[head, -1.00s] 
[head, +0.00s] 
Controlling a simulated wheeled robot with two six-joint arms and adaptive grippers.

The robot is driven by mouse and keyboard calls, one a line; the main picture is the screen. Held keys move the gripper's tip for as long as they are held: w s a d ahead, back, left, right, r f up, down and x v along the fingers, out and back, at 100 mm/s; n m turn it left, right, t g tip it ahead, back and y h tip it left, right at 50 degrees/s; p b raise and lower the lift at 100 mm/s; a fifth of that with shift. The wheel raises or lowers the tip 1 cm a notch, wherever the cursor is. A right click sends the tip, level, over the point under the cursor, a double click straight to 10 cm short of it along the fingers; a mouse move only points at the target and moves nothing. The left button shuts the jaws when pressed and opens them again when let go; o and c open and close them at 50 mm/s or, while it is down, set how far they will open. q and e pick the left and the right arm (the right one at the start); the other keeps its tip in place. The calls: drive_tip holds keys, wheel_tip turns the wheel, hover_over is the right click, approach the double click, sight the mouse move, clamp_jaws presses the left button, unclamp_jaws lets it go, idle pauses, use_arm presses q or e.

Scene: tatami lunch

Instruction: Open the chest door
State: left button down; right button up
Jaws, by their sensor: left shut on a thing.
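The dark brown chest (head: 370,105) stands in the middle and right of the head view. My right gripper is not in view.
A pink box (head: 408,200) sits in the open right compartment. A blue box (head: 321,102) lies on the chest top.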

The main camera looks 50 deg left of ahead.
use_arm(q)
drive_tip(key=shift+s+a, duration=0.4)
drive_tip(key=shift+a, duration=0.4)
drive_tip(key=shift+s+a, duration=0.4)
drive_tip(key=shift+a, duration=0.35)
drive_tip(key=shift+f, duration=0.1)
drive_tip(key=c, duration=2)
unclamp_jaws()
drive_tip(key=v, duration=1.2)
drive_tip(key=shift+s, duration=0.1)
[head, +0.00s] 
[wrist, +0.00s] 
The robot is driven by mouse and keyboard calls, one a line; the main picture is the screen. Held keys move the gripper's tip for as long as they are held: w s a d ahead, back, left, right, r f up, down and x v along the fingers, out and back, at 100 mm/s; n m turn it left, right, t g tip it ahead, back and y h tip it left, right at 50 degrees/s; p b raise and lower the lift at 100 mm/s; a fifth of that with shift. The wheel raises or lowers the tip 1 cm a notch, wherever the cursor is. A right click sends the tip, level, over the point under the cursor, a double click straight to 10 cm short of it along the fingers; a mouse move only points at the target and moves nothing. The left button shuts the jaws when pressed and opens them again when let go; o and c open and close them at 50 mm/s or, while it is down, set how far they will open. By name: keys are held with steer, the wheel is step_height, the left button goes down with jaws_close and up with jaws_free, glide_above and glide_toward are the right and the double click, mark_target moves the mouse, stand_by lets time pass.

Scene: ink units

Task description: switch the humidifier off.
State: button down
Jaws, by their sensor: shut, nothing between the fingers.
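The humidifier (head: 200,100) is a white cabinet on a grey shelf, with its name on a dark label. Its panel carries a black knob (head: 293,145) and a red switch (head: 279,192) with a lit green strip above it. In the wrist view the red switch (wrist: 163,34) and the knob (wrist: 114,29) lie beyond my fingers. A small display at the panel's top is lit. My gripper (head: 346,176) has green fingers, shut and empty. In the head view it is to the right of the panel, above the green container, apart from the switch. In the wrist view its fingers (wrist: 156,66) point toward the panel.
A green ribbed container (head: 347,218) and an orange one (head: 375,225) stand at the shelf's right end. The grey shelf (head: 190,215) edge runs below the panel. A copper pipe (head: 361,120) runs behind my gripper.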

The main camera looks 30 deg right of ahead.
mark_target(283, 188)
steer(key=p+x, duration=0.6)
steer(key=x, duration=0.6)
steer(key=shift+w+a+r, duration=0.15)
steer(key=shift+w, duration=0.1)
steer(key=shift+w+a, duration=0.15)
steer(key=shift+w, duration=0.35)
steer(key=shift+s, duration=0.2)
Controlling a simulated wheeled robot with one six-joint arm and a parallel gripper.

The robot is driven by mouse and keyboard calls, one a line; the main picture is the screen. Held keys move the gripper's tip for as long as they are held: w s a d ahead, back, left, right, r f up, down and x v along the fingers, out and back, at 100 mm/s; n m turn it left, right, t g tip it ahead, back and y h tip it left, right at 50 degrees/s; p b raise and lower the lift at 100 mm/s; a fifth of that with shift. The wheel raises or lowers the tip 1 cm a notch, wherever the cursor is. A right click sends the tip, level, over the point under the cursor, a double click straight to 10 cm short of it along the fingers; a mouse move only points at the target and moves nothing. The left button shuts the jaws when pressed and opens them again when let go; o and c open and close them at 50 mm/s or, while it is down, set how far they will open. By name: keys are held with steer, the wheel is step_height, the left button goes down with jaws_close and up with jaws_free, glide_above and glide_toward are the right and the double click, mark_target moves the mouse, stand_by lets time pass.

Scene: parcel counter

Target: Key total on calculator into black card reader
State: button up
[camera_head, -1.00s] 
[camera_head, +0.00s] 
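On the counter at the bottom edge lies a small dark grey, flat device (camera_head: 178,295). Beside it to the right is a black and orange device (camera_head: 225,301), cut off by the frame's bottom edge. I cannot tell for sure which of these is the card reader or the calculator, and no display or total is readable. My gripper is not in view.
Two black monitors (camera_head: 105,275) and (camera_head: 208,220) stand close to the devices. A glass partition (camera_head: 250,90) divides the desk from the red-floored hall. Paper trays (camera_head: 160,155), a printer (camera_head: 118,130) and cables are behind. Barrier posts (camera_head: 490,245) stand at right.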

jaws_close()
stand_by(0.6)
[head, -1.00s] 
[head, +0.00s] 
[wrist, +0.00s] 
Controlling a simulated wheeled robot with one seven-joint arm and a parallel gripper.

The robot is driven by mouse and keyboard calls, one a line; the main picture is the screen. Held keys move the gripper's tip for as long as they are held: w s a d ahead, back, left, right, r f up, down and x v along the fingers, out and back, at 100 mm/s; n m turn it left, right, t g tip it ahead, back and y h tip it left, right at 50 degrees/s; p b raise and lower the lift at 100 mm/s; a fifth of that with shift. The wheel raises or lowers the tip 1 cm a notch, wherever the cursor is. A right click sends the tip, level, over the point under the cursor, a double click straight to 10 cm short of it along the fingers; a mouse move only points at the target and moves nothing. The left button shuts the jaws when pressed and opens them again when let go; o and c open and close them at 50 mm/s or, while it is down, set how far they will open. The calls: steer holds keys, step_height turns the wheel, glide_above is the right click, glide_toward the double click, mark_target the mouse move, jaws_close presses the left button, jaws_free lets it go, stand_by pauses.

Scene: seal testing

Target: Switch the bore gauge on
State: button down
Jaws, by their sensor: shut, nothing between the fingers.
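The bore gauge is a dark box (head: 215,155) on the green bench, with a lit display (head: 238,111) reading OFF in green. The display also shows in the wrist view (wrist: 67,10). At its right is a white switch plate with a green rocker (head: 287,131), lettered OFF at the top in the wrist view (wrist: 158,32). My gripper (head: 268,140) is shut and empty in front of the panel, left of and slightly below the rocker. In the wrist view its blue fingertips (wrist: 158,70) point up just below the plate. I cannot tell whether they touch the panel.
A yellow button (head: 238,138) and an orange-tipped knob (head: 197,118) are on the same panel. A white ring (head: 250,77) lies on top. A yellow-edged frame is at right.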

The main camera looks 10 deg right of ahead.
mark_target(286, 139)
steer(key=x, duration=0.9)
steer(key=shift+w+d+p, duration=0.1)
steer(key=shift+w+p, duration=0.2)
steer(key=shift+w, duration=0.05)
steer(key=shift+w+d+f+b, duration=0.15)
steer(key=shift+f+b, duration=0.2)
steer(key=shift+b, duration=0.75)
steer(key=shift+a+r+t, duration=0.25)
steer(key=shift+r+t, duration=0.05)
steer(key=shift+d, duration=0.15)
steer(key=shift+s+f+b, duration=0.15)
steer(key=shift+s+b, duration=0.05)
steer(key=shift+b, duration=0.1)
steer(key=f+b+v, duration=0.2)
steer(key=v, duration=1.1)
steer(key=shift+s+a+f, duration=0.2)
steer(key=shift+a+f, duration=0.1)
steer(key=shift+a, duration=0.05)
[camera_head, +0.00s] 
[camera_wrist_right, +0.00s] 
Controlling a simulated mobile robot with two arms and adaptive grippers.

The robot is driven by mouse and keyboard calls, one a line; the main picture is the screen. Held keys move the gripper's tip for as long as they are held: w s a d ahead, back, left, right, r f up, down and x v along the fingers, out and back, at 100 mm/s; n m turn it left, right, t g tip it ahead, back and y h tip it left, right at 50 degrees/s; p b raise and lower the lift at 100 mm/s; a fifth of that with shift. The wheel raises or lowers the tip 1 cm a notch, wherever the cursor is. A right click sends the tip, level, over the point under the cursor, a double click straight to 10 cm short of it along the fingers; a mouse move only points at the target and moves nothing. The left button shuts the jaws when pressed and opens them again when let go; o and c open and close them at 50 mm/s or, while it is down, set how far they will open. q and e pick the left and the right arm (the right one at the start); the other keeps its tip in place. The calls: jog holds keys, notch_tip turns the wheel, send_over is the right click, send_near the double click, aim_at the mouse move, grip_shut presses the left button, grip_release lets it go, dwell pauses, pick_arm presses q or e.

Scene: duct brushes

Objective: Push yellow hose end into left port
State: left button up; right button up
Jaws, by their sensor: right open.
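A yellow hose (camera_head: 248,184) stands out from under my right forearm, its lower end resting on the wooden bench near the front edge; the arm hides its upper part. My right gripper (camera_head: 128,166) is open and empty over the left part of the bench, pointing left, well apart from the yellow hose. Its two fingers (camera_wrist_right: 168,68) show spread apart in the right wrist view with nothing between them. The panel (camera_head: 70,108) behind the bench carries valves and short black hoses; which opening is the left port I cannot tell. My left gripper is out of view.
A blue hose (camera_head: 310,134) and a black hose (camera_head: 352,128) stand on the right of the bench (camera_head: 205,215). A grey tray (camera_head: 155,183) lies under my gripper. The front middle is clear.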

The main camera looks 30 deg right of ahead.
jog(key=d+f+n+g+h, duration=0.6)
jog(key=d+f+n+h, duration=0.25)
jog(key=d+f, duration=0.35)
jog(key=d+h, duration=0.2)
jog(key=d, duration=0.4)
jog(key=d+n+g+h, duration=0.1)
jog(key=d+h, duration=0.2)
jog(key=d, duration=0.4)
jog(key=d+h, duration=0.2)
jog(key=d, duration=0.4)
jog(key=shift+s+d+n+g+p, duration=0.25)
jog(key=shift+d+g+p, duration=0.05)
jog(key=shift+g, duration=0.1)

────────────────────

**DIRECTIONS FOR THIS TASK**: Exactly as they appear, please write out the lines from the opening of the listing above down to the line containing "State: left button down; right button up", with both end lines included.

**EXERCISE ANSWER**:
[head, -1.00s] 
[head, +0.00s] 
Controlling a simulated wheeled robot with two six-joint arms and adaptive grippers.

The robot is driven by mouse and keyboard calls, one a line; the main picture is the screen. Held keys move the gripper's tip for as long as they are held: w s a d ahead, back, left, right, r f up, down and x v along the fingers, out and back, at 100 mm/s; n m turn it left, right, t g tip it ahead, back and y h tip it left, right at 50 degrees/s; p b raise and lower the lift at 100 mm/s; a fifth of that with shift. The wheel raises or lowers the tip 1 cm a notch, wherever the cursor is. A right click sends the tip, level, over the point under the cursor, a double click straight to 10 cm short of it along the fingers; a mouse move only points at the target and moves nothing. The left button shuts the jaws when pressed and opens them again when let go; o and c open and close them at 50 mm/s or, while it is down, set how far they will open. q and e pick the left and the right arm (the right one at the start); the other keeps its tip in place. The calls: drive_tip holds keys, wheel_tip turns the wheel, hover_over is the right click, approach the double click, sight the mouse move, clamp_jaws presses the left button, unclamp_jaws lets it go, idle pauses, use_arm presses q or e.

Scene: tatami lunch

Instruction: Open the chest door
State: left button down; right button up

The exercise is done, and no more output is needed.